23. Mahkemece mahallinde keşif yapılarak 05.08.2013 tarihli bilirkişi raporuna itibar edilerek, hukukî bir nitelendirme yapılmadan davacının kira alacağının kabulüne karar verilmiştir. Oysa 6100 sayılı HMK’nın 266. maddesi ile 6754 sayılı Bilirkişilik Kanunu’nun 3. maddesinin üçüncü bendi “Genel bilgi veya tecrübeyle ya da hâkimlik mesleğinin gerektirdiği hukuki bilgiyle çözümlenmesi mümkün olan konularda bilirkişiye başvurulamaz” hükmünü içermektedir. Öyle ise mahkemece bu ilkeler gözetilmek suretiyle tarafların iddia ve savunmaları doğrultusunda gösterdikleri tüm deliller birlikte değerlendirilerek, davaya konu 2 numaralı daireyi, davalının mı davacıya devretmediği, yoksa davacının mı dairenin tapusunu almaktan kaçındığı hususu tam olarak tespit edilip, hâsıl olacak sonuç dairesinde bir karar verilmesi gerekir.

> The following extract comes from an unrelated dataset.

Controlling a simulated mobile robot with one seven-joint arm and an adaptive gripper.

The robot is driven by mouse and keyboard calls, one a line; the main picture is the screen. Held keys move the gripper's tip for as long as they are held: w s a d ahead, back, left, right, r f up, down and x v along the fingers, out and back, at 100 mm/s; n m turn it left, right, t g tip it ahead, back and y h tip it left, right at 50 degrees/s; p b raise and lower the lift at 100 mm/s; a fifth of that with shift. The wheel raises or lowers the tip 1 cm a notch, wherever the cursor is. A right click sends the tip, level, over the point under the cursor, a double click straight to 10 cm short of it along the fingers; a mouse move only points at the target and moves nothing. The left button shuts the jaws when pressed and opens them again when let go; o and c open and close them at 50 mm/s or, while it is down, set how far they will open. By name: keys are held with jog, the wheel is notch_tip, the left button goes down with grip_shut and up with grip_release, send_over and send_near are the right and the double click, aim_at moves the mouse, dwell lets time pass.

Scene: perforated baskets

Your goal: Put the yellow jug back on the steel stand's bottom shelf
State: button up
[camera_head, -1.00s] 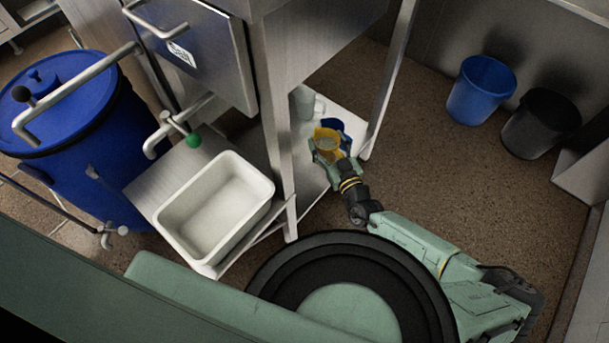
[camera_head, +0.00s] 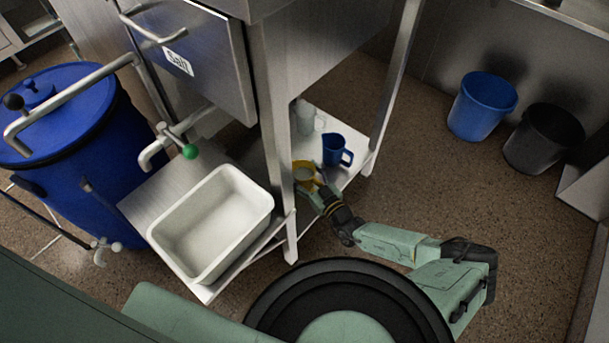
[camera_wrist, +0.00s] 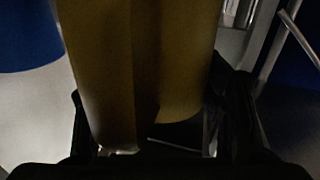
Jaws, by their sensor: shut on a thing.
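The yellow jug (camera_head: 304,169) is in my gripper (camera_head: 318,188), at the front of the steel stand's bottom shelf (camera_head: 342,176) in the head view. In the wrist view the jug (camera_wrist: 150,70) fills the middle, between the dark fingers of my gripper (camera_wrist: 155,130). The gripper is shut on it. The jug looks upright. A stand leg (camera_head: 279,165) stands just left of it and partly hides it. Whether the jug's base touches the shelf cannot be told.
A blue jug (camera_head: 334,150) and a pale jug (camera_head: 305,118) stand on the same shelf, behind the yellow one. A white tub (camera_head: 178,230) sits on a low ledge at left, near a blue drum (camera_head: 75,115). Blue (camera_head: 482,104) and black (camera_head: 543,138) bins stand at right.

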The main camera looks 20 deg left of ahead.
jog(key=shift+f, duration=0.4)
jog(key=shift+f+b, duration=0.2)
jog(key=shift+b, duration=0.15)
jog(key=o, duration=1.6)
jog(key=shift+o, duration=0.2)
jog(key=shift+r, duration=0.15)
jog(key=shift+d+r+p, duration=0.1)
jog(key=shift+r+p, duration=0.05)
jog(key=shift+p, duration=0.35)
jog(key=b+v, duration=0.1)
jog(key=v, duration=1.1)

24. Mahkemece açıklanan ilkeler çerçevesinde değerlendirme yapılarak, sonucuna göre bir karar verilmesi gerekirken yazılı gerekçeyle önceki kararda direnilmesi usul ve yasaya aykırıdır.

25. Nitekim Özel Daire de bozma kararında aynı hususa işaret etmiştir.

26. Bu durumda direnme kararının Özel Daire bozma kararında ve yukarıdaki belirtilen bu ilâve gerekçe ve nedenlerle bozulmasına karar verilmesi gerekmiştir.

IV. SONUÇ 

Açıklanan nedenlerle;

Davalı vekilinin temyiz itirazlarının kabulüyle, direnme kararının Özel Daire bozma kararında gösterilen ve yukarıda açıklanan ilâve nedenlerden dolayı 6217 sayılı Kanun’un 30. maddesi ile 6100 sayılı Hukuk Muhakemeleri Kanunu’na eklenen “Geçici madde 3” atfıyla uygulanmakta olan mülga 1086 sayılı Hukuk Usulü Muhakemeleri Kanunu’nun 429. maddesi gereğince BOZULMASINA,

İstek hâlinde temyiz peşin harcının yatırana geri verilmesine,

Aynı Kanun’un 440. maddesi gereğince kararın tebliğinden itibaren on beş gün içinde karar düzeltme yolu açık olmak üzere 09.12.2020 tarihinde oy birliğiyle karar verildi.